B. Harmoni Sosial dan Lingkungan (Kesalehan Utuh):
Said Agil menjelaskan bahwa menjaga alam adalah bagian dari kesalehan utuh yang mencakup aspek pribadi dan sosial:
Harmoni Ganda: Menjaga harmoni sosial (kerukunan) dan lingkungan adalah bentuk ibadah yang mencerminkan kesalehan pribadi dan sosial secara bersamaan.
Syiar Qur’an yang Dibudayakan: Syiar Al-Qur’an dan hadis harus dimaknai sebagai upaya membudayakan nilai-nilai Islam dalam kehidupan nyata.
Pilar 3: Revitalisasi Dakwah: Dari Mimbar ke Aksi Nyata
Mantan Menteri Agama ini menyerukan perubahan metode dan fokus dakwah agar lebih relevan dengan tantangan zaman: konflik sosial, degradasi moral, dan krisis iklim.
A. Dakwah yang Substansial dan Membangun Kesadaran Kolektif:
Dakwah Ekologis: Dakwah harus menanamkan kesadaran ekologis untuk membentuk perilaku bijak terhadap alam dan sumber daya.
Pelopor Peradaban: “Ketika nilai-nilai Qur’ani dan Nabawi dihidupkan, umat akan menjadi pelopor perdamaian sekaligus pelindung lingkungan.” Dakwah Islam harus mendorong perubahan perilaku terhadap lingkungan dan sesama manusia.
Tiga Kebutuhan Indonesia: Indonesia sebagai bangsa majemuk dan kaya alam membutuhkan revitalisasi syiar yang menyejukkan.
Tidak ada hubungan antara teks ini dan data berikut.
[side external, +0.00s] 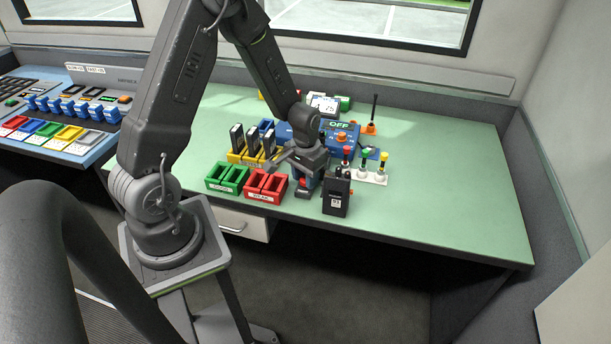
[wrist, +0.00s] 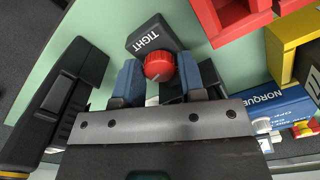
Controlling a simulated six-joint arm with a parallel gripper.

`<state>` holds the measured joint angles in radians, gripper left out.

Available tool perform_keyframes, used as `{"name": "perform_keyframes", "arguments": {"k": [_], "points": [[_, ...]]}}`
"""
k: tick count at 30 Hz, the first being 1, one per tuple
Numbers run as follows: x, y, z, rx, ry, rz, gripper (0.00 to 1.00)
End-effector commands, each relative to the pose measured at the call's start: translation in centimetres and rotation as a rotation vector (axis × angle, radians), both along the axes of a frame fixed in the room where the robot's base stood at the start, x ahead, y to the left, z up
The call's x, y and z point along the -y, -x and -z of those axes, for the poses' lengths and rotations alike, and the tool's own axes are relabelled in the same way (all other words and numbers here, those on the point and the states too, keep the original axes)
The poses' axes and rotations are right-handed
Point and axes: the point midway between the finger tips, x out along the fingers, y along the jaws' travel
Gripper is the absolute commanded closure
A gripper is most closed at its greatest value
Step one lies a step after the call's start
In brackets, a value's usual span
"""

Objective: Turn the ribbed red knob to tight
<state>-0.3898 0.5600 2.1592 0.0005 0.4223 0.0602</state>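The ribbed red knob (wrist: 160,66) sits on a dark block (wrist: 172,42) labelled TIGHT in white along one edge. In the wrist view it lies between the two blue fingers of my gripper (wrist: 162,78). The fingers stand apart on either side of it; whether they touch it is hard to tell. In the side view my gripper (side external: 306,178) points down over the knob (side external: 303,183) and its block (side external: 302,193) near the table's front edge. A pale mark shows by the knob's near side; its exact direction is unclear.
A black handheld box (side external: 337,194) stands close to the right of my gripper. Red bins (side external: 265,184) and green bins (side external: 226,179) stand to the left. A white rack with coloured knobs (side external: 373,176) is further right. The green table (side external: 455,190) is clear at the right.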

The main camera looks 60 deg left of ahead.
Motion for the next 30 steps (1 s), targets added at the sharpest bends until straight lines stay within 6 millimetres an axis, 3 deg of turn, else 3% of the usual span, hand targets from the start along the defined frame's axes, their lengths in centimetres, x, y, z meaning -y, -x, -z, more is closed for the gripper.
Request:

Tiga nilai yang harus ditumbuhkan adalah:
Cinta Kasih (Rahmah): Menumbuhkan kasih sayang antar sesama.
Kesadaran Sosial (Ukhuwah): Memperkuat persaudaraan lintas batas dan toleransi.
Kepedulian Ekologis (Ḥifẓ al-Bī’ah): Menjaga dan memelihara alam.
B. Metode Dakwah yang Lembut (Hikmah dan Maw’izah Hasanah):
Said Agil mengingatkan bahwa cara berdakwah juga merupakan bagian dari syiar yang baik:
Prinsip An-Nahl: 125: Dakwah harus menggunakan hikmah (kebijaksanaan) dan pelajaran yang baik (maw’izah ḥasanah), serta membantah dengan cara yang lebih baik.
Anti-Kekerasan: “Dakwah yang keras dan menghakimi bertentangan dengan semangat kenabian yang membawa rahmat bagi seluruh alam.”
C. Peran Pendidikan Agama dan Pemuka Agama:
Pendidikan Ekologis Dini: Peran pemuka agama dan lembaga keagamaan sangat penting dalam menanamkan nilai-nilai keberlanjutan dan cinta lingkungan sejak dini.
Saleh Utuh: Pendidikan agama harus menumbuhkan kesadaran ekologis agar generasi muda tidak hanya saleh secara ritual, tetapi juga peduli terhadap sesama dan alam sekitar.
Ringkasan dan Ajakan Bertindak: Wujudkan Kesalehan yang Utuh!
Said Agil Husin Al Munawar mengingatkan kita bahwa merawat lingkungan adalah ibadah yang mencerminkan kesalehan utuh, yang terangkum dalam:
Tugas Khalifah: Manusia adalah wakil Allah yang dilarang keras membuat kerusakan di bumi (Q.S. Al-A’raf: 56).
Dakwah Ekologis: Setiap tindakan menanam dan memelihara adalah ibadah, bahkan hingga hari kiamat (Hadis Ahmad).
Tiga Pilar: Tumbuhkan Rahmah, Ukhuwah, dan Ḥifẓ al-Bī’ah dalam setiap aspek kehidupan Anda.
Kerukunan antarmanusia dan kelestarian alam adalah dua sisi dari satu kesalehan yang utuh.
Setelah menyadari bahwa menjaga alam adalah perintah langsung dari Al-Qur’an dan Hadis, tindakan spesifik apa (misalnya, menanam pohon, memilah sampah, atau menghemat air) yang akan Anda jadikan bentuk ibadah dan ekspresi ḥifẓ al-bī’ah mulai hari ini?